### GIVEN INFORMATION
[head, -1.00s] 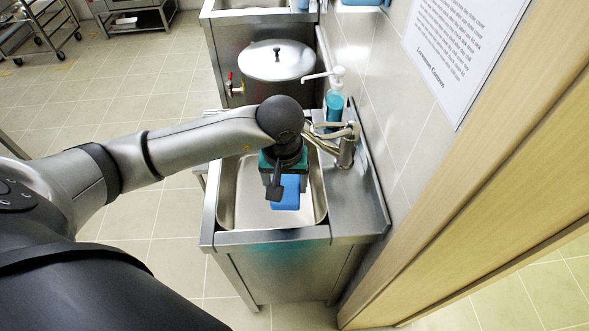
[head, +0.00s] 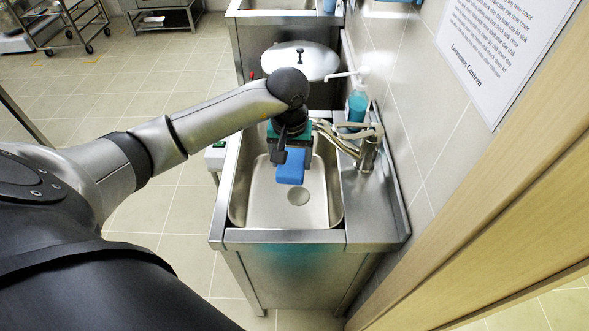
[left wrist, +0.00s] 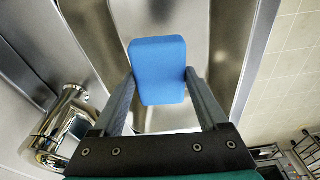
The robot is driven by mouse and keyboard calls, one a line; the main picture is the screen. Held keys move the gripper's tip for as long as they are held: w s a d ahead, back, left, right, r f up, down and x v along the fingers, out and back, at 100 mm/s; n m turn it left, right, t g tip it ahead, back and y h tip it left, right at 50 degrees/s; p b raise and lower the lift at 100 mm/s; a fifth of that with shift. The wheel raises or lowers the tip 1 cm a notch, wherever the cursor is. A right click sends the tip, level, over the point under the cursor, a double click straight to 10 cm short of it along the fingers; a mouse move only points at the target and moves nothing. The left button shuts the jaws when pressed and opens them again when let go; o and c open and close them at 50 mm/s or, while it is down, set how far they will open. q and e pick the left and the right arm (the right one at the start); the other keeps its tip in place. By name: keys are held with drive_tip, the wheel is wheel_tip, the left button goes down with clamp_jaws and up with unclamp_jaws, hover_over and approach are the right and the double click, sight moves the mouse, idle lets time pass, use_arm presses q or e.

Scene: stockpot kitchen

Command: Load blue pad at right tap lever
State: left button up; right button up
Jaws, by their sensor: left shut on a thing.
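The blue pad (head: 290,168) is a small rounded block in the jaws of my left gripper (head: 289,158), above the sink basin. In the left wrist view the pad (left wrist: 160,70) sits between the two fingers of the left gripper (left wrist: 160,88), which touch its sides. The tap (head: 368,150) stands on the steel ledge to the right of the basin, its spout partly behind my left wrist. In the left wrist view a shiny tap body (left wrist: 62,130) is at the lower left. I cannot make out the right lever separately. My right gripper is out of view.
A soap pump bottle (head: 358,104) stands behind the tap by the tiled wall. A large lidded stockpot (head: 318,62) is beyond the sink. A wooden door frame (head: 500,200) is on the right.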

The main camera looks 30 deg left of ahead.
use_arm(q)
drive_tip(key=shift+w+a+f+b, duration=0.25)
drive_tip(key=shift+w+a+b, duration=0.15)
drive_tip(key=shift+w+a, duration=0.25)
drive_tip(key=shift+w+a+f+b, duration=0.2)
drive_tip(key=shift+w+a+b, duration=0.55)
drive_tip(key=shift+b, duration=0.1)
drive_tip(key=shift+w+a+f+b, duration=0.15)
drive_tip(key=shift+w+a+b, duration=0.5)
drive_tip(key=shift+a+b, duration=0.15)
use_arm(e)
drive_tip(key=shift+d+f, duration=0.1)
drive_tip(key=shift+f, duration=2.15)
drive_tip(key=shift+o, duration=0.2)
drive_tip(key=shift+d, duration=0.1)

### YOUR GOAL
Please transcribe the material above exactly as written. Leave the pictures out.

### FINAL RESULT
[head, -1.00s] 
[head, +0.00s] 
[left wrist, +0.00s] 
The robot is driven by mouse and keyboard calls, one a line; the main picture is the screen. Held keys move the gripper's tip for as long as they are held: w s a d ahead, back, left, right, r f up, down and x v along the fingers, out and back, at 100 mm/s; n m turn it left, right, t g tip it ahead, back and y h tip it left, right at 50 degrees/s; p b raise and lower the lift at 100 mm/s; a fifth of that with shift. The wheel raises or lowers the tip 1 cm a notch, wherever the cursor is. A right click sends the tip, level, over the point under the cursor, a double click straight to 10 cm short of it along the fingers; a mouse move only points at the target and moves nothing. The left button shuts the jaws when pressed and opens them again when let go; o and c open and close them at 50 mm/s or, while it is down, set how far they will open. q and e pick the left and the right arm (the right one at the start); the other keeps its tip in place. By name: keys are held with drive_tip, the wheel is wheel_tip, the left button goes down with clamp_jaws and up with unclamp_jaws, hover_over and approach are the right and the double click, sight moves the mouse, idle lets time pass, use_arm presses q or e.

Scene: stockpot kitchen

Command: Load blue pad at right tap lever
State: left button up; right button up
Jaws, by their sensor: left shut on a thing.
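The blue pad (head: 290,168) is a small rounded block in the jaws of my left gripper (head: 289,158), above the sink basin. In the left wrist view the pad (left wrist: 160,70) sits between the two fingers of the left gripper (left wrist: 160,88), which touch its sides. The tap (head: 368,150) stands on the steel ledge to the right of the basin, its spout partly behind my left wrist. In the left wrist view a shiny tap body (left wrist: 62,130) is at the lower left. I cannot make out the right lever separately. My right gripper is out of view.
A soap pump bottle (head: 358,104) stands behind the tap by the tiled wall. A large lidded stockpot (head: 318,62) is beyond the sink. A wooden door frame (head: 500,200) is on the right.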

The main camera looks 30 deg left of ahead.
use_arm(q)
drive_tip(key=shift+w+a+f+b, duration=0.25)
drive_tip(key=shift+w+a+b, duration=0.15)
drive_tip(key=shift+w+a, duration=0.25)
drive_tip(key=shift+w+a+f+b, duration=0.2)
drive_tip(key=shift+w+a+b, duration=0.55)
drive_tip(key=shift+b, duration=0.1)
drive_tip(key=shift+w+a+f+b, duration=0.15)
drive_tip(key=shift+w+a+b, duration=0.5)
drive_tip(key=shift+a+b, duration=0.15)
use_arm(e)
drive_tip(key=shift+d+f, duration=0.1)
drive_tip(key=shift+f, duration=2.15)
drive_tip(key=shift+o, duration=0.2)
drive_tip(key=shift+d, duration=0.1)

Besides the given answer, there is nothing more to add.